# [GIVEN MATERIAL]
============================================================

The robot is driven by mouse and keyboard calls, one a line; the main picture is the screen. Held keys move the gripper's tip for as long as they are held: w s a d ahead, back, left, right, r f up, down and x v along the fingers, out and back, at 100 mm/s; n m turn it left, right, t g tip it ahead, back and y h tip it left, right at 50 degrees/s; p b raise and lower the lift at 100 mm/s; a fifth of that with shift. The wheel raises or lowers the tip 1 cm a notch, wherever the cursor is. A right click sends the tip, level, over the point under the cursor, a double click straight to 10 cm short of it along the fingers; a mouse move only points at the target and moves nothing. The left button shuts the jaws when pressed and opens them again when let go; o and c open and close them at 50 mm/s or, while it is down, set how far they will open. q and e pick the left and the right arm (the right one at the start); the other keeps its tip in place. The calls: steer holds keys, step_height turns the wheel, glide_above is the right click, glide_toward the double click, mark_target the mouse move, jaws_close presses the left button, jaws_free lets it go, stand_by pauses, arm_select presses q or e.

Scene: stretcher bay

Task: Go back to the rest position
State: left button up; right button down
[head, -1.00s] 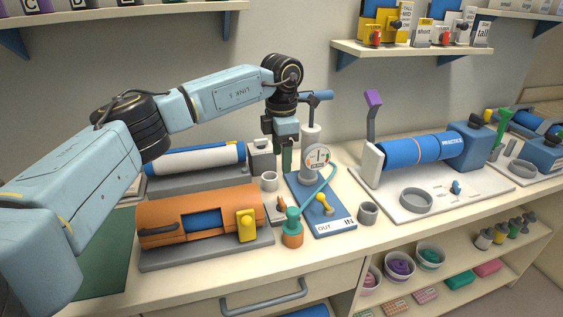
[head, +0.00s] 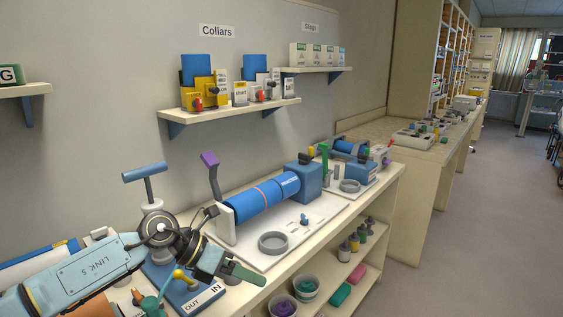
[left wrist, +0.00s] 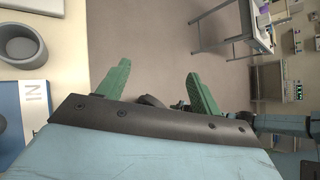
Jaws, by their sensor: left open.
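My left gripper (head: 244,273) reaches in from the lower left in the head view, low over the front of the bench, near the blue IN/OUT board (head: 190,292). In the left wrist view its two green fingers (left wrist: 158,88) stand apart with nothing between them but floor. It is open and empty. My right gripper is in neither view.
A white board with a blue practice cylinder (head: 265,197) and a grey ring (head: 273,243) lies on the bench. Shelves with bowls (head: 306,290) are below. Open floor (head: 440,260) lies to the right.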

============================================================

# [WORK INSTRUCTIONS]
Copy the whole of the material above exactly, but not its images.

# [THE COMPLETED TASK]
The robot is driven by mouse and keyboard calls, one a line; the main picture is the screen. Held keys move the gripper's tip for as long as they are held: w s a d ahead, back, left, right, r f up, down and x v along the fingers, out and back, at 100 mm/s; n m turn it left, right, t g tip it ahead, back and y h tip it left, right at 50 degrees/s; p b raise and lower the lift at 100 mm/s; a fifth of that with shift. The wheel raises or lowers the tip 1 cm a notch, wherever the cursor is. A right click sends the tip, level, over the point under the cursor, a double click straight to 10 cm short of it along the fingers; a mouse move only points at the target and moves nothing. The left button shuts the jaws when pressed and opens them again when let go; o and c open and close them at 50 mm/s or, while it is down, set how far they will open. q and e pick the left and the right arm (the right one at the start); the other keeps its tip in place. The calls: steer holds keys, step_height turns the wheel, glide_above is the right click, glide_toward the double click, mark_target the mouse move, jaws_close presses the left button, jaws_free lets it go, stand_by pauses, arm_select presses q or e.

Scene: stretcher bay

Task: Go back to the rest position
State: left button up; right button down
[head, -1.00s] 
[head, +0.00s] 
[left wrist, +0.00s] 
Jaws, by their sensor: left open.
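My left gripper (head: 244,273) reaches in from the lower left in the head view, low over the front of the bench, near the blue IN/OUT board (head: 190,292). In the left wrist view its two green fingers (left wrist: 158,88) stand apart with nothing between them but floor. It is open and empty. My right gripper is in neither view.
A white board with a blue practice cylinder (head: 265,197) and a grey ring (head: 273,243) lies on the bench. Shelves with bowls (head: 306,290) are below. Open floor (head: 440,260) lies to the right.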

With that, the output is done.